In einem Mediengespräch am 23. Dezember 2015 bilanzierten Holger Hase (DenkMalFort e.V.) und Matthias Neutzner als Vertreter unserer Gruppe das Jahr 2015 aus der Sicht von Erinnerungskulturen, Geschichtspolitik und historisch-politischer Bildung in unserer Stadt. Basis für die Analyse sind Daten des Online-Veranstaltungskalenders, den das Forum ERINNERN GESTALTEN Dresden seit Jahresbeginn führt. Er enthält Veranstaltungen in Dresden und Umgebung, »die sich auf Vergangenheit beziehen, um Zukunft zu gestalten«. Beide Vereine gehören zu den Trägern des Forums.

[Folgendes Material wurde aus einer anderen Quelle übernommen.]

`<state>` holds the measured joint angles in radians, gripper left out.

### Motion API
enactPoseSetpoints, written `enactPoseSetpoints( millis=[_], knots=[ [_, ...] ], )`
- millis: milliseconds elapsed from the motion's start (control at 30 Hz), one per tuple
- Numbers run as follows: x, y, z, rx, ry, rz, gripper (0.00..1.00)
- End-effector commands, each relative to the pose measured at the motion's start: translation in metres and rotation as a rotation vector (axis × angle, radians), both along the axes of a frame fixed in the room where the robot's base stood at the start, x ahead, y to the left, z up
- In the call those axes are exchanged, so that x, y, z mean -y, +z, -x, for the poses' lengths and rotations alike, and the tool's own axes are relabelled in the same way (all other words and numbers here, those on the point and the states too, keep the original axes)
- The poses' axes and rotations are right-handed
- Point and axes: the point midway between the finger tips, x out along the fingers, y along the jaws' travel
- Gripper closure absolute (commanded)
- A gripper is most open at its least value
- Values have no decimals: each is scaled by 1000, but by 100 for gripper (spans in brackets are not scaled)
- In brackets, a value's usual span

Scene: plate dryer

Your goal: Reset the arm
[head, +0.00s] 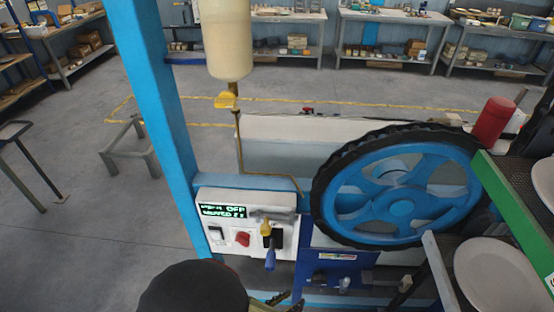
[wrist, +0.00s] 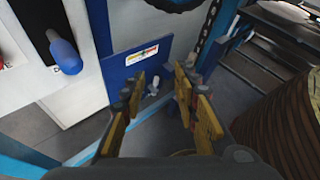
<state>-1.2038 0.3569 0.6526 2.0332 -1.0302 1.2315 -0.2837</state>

Schwerpunktthemen: Nationalsozialismus & Zweiter Weltkrieg sowie DDR & 1989/90
Im Jahr 2015 konnten die Dresdnerinnen und Dresdner an nahezu 500 Veranstaltungen teilnehmen, die diese Kriterien erfüllten – im statistischen Durchschnitt also täglich mindestens ein, meist zwei Angebote. Allerdings konzentrierte sich diese breite Auseinandersetzung der Stadtgesellschaft mit Geschichte und Gegenwart auf spezifischen Themen und Zeiträume.

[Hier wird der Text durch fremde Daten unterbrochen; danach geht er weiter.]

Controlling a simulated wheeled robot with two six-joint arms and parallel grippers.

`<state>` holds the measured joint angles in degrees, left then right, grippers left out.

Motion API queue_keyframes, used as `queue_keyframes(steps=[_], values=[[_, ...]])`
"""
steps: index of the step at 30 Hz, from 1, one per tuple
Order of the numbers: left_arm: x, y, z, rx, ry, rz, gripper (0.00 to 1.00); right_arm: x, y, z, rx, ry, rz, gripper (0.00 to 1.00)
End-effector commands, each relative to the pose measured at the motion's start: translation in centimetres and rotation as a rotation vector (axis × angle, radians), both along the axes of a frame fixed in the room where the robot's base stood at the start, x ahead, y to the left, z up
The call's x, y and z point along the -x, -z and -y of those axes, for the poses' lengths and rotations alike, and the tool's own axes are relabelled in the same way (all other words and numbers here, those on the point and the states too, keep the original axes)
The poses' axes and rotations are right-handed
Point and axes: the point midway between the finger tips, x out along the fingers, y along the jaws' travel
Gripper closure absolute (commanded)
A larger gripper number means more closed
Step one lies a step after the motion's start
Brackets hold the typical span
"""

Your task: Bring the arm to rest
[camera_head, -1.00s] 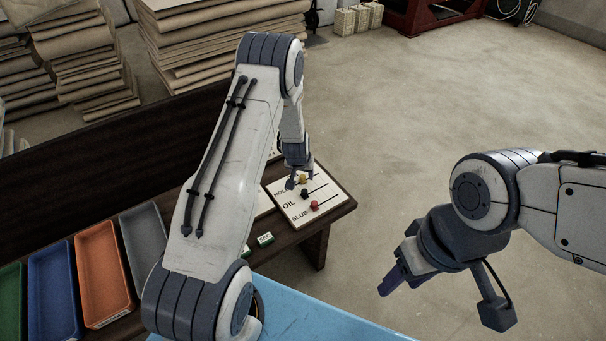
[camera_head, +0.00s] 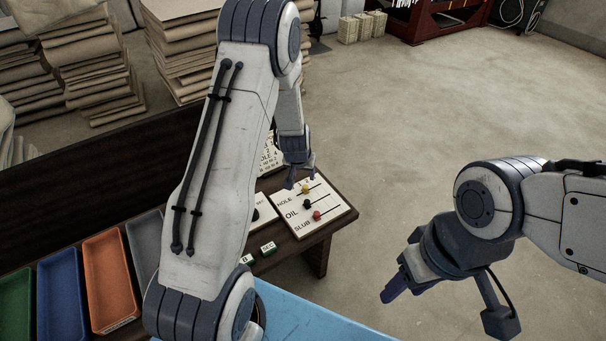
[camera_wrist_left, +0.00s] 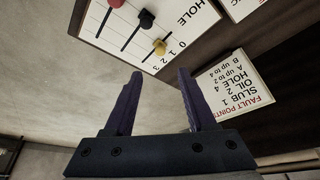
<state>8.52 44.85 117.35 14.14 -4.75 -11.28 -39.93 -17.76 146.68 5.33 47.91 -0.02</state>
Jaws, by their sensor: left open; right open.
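My left gripper (camera_head: 299,177) hangs at the end of its raised arm, just above the far edge of a white slider board (camera_head: 331,205) with rows marked HOLE, OIL and SLUB. In the left wrist view its two fingers (camera_wrist_left: 160,105) are apart with nothing between them. The yellow knob (camera_wrist_left: 159,46) shows beyond the fingertips, clear of them. The black knob (camera_head: 307,204) and red knob (camera_head: 316,216) sit on their lines. My right gripper (camera_head: 392,287) is at the right over the floor, away from the table. It is empty; its fingers overlap in this view.
The boards lie on a dark wooden table (camera_head: 318,247). Green, blue (camera_head: 62,292), orange (camera_head: 110,280) and grey trays stand at the left. A fault-points card (camera_wrist_left: 236,93) is near the slider board. Stacked cloth (camera_head: 180,50) stands behind. Floor on the right is clear.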

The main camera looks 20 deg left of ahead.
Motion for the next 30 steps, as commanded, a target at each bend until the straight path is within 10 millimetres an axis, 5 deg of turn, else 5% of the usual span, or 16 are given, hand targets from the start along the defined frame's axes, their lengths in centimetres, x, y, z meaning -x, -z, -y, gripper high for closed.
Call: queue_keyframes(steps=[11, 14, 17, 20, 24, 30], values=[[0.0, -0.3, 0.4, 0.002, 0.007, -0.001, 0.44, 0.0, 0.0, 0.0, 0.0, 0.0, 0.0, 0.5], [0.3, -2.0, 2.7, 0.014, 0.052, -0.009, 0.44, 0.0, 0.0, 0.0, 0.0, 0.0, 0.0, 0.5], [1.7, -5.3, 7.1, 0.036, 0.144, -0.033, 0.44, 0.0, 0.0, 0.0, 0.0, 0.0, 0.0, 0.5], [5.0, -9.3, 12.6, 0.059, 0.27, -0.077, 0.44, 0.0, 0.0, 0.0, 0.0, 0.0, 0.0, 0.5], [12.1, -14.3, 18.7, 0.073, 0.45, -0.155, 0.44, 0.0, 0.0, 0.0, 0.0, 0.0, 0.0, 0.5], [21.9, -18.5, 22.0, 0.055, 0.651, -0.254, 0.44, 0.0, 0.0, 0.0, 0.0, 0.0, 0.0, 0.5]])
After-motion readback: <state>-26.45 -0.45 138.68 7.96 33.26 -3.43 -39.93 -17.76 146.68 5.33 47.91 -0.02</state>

Im Mittelpunkt stand auch 2015 die Beschäftigung mit Nationalsozialismus und Zweitem Weltkrieg – und dies vor allem im Januar, Februar und Mai, also im Zusammenhang mit dem Holocaustgedenktag (27. Januar), dem Jahrestag der Luftangriffe auf Dresden 1945 (13. Februar) und dem Jahrestag des Kriegsendes 1945 (8. Mai). Eine zweite »Konjunktur« hatten Veranstaltungen im September und Oktober 2015, die sich auf die Geschichte der DDR und die politischen Veränderungen in den Jahren 1989/90 bezogen. Auch in diesem Fall waren Jahrestage der Anlass – hier das Erinnern an die Ereignisse der »Friedlichen Revolution 1989« (Oktober) und an die deutsche Wiedervereinigung 1990 (3. Oktober).
Daneben ist aber eine breites Spektrum an weiteren Themenstellungen zu beobachten – beispielsweise die Auseinandersetzung mit Querschnittsentwicklungen der politischen und Kulturgeschichte, aber auch mit Problemen von Wahrnehmung und Nutzung im Erinnern.
Veranstalter: Erinnerungskulturen werden vor allem von zivilgesellschaftlichen Inititativen und Kultureinrichtungen geprägt
Wer sind die Veranstalter? Vor allem drei Akteursgruppen bestimmen die gesellschaftliche Diskussion: Mehr als 35 % aller Angebot stammen von zivilgesellschaftlichen Initiativen, weitere fast 25% von Kultur- und Bildungseinrichtungen. Daneben zeichnen Museen und Gedenkstätten für 19% der Angebote verantwortlich.

2015: Veranstalter im Bereich Erinnerungskulturen & historisch-politische Bildung in Dresden (Quelle: www.dresden-erinnern.org)
Wandel der Veranstaltungsformen
Deutlich wird ein weiterer Trend: Die Auseinandersetzung mit Vergangenheit wird vor allem über (populär-)wissenschaftliche Veranstaltungen und über Kunst gesucht – hier vor allem mit Angeboten in den Bereichen Theater, Film, Bildende Kunst, Tanz, Performances, aber auch Kunst im öffentlichen Raum. Im Wachsen begriffen sind interaktive Formen der Aneignung von Geschichte, so Ausstellungen, Führungen und Diskussionen, die oft an konkrete Erinnerungsorte im Stadtgebiet gebunden sind.